So it’s official. South Africa has been greylisted. If you want to know exactly what that means, read Business Times, where my learned colleagues clearly explain all 50 shades of greylisting.
Greylisting is a grisly word, and grey is a somewhat depressing colour, if you ask me. I’ve always found it a bit odd when people say they are “feeling blue”. To my mind, blue — which also comes in at least 50 shades, from cobalt to cerulean to turquoise to sky — is a happy, fresh, hopeful colour.
Grey, not so much. Grey is the colour of gunmetal, of storm clouds, of indecision. Grey is the colour of the ash that has to be swept from power-station chimneys so that it does not weigh on the electricity-generating infrastructure and break it.
A grey area, in today’s parlance, is used in the context of uncertainty, where a rule or law may or may not apply, because in that particular area things are shadowy and undefined.
Some years ago, “grey areas” had a different meaning in South Africa. These were places like Hillbrow and Crown Mines where people of all races were allowed to live alongside each other without much attention being paid by police to this violation of the iniquitous Group Areas Act.
I suppose there is some positivity to be gained from the idea that all of South Africa is now a “grey area” — in that anyone can live anywhere they choose/can afford. But greylisting has no such positive connotations.
Let us not be too blue about this, because there are some bright spots that can help us feel in the pink rather than red-faced with rage and embarrassment.
One of these, which should please even the most ardent antiroyalist and opposer of all things colonial, is the news that South African bel canto soprano Pretty Yende will be singing at the coronation of King Charles III.
Incidentally, knowledge of the first two King Charleses is about as prevalent as total understanding of greylisting.
There are some bright spots that can help us feel in the pink rather than red-faced with rage and embarrassment
In a nutshell, King Charles I (1600-1649) had long brown hair, an upturned moustache and a goatee beard until his head was cut off after a parliamentary edict declaring that: “This Court doth adjudge that he the said Charles Stuart, as a Tyrant, Traitor, Murderer and Public Enemy to the good people of this Nation, shall be put to death, by the severing of his head from his body.”
Those were harsh times. King Charles II (1630-1685) had even longer and much curlier hair but no goatee. After the execution of his dad Charles I, he went into exile until the civil war ended and the monarchy was restored. He also had a type of spaniel named after him.
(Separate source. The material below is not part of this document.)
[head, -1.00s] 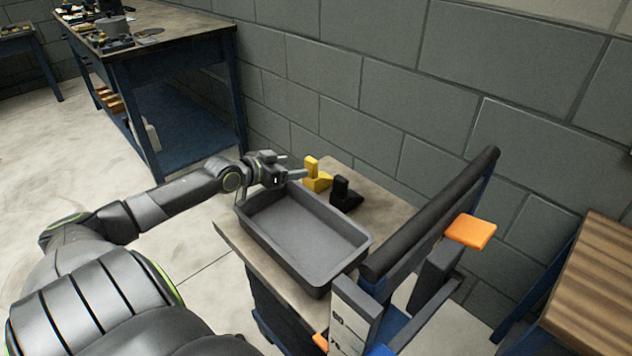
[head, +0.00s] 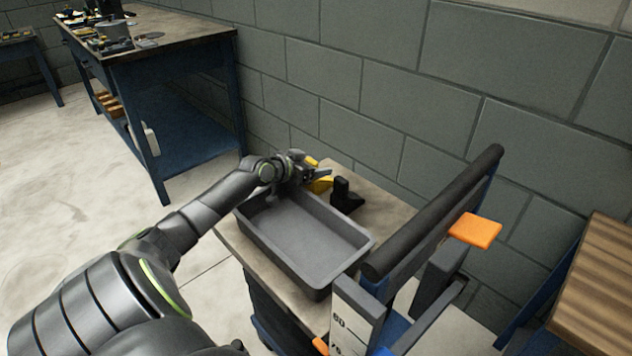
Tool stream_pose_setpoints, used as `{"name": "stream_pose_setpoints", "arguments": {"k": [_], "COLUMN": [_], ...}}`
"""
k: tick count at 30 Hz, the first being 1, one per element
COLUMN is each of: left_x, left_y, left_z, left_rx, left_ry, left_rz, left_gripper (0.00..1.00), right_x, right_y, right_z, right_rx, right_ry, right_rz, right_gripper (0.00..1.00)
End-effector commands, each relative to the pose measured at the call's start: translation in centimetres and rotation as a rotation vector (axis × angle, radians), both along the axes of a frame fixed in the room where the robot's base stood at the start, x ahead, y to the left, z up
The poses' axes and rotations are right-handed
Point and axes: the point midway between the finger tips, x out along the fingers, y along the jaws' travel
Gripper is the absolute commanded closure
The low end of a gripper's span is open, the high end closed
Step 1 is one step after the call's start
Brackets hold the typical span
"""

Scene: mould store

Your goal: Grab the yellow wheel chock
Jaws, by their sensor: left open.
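The yellow wheel chock (head: 321,185) stands on the small table (head: 385,211) behind the grey tray, partly hidden by my left gripper. My left gripper (head: 318,174) is open and right at the chock, with its fingers in front of or around it; I cannot tell which, nor whether they touch. A black chock (head: 344,196) of similar shape stands just right of the yellow one. My right gripper is not in view.
A grey empty tray (head: 303,239) fills the table's front. A dark padded bar (head: 435,212) and an orange pad (head: 475,230) rise at the right. A block wall (head: 400,90) stands close behind. A blue-legged workbench (head: 180,45) is at the back left.

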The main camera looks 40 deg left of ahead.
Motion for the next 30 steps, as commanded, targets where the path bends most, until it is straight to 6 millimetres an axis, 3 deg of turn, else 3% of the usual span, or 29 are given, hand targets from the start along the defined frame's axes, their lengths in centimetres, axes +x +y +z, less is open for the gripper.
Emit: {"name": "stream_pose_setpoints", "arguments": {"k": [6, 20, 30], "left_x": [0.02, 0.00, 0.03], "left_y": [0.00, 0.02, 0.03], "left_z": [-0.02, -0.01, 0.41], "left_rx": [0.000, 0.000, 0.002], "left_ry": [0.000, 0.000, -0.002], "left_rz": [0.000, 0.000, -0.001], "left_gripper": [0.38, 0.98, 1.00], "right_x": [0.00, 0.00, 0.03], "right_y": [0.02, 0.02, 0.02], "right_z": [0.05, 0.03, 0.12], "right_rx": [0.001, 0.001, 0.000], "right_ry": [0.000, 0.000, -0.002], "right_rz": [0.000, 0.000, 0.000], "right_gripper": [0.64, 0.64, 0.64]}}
Whatever legacy might be left by Charles III (hopefully less than a severed head and more than a dog breed), Yende will be lending her soaring voice to his accession to the throne on May 6.
This should make all South Africans proud. Yende grew up in the small town of Piet Retief and is now a regular and much-vaunted leading lady on the stages of the world’s most venerated opera houses.
Almost exactly 10 years ago, Yende made her debut at the New York Metropolitan Opera House as the countess Adèle in Gioachino Rossini's comic opera, Le Comte Ory.
She was given the role when the scheduled singer Nino Machaidze fell ill, and had just a week to learn the songs. On opening night, as she was descending the stairs to deliver her first performance to New York’s most discerning musicerati, Yende tripped and fell.
She got up, dusted herself off, and sang her heart out. At the end, she received an almost unprecedented standing ovation for a debut singer.
The Wall Street Journal wrote: “When an audience at the Metropolitan Opera House wants to make its approval known, its roar is unmatchable. When the crowd is rewarding a new singer, whose career is poised to take off, the explosion of applause becomes a quintessential New York moment.”
South Africans are made of strong stuff, and there is no doubt that one day we will again be singing happy songs.
If Pretty Yende can wow the world after a spectacular fall, so can we, as a nation united in hope and resilience.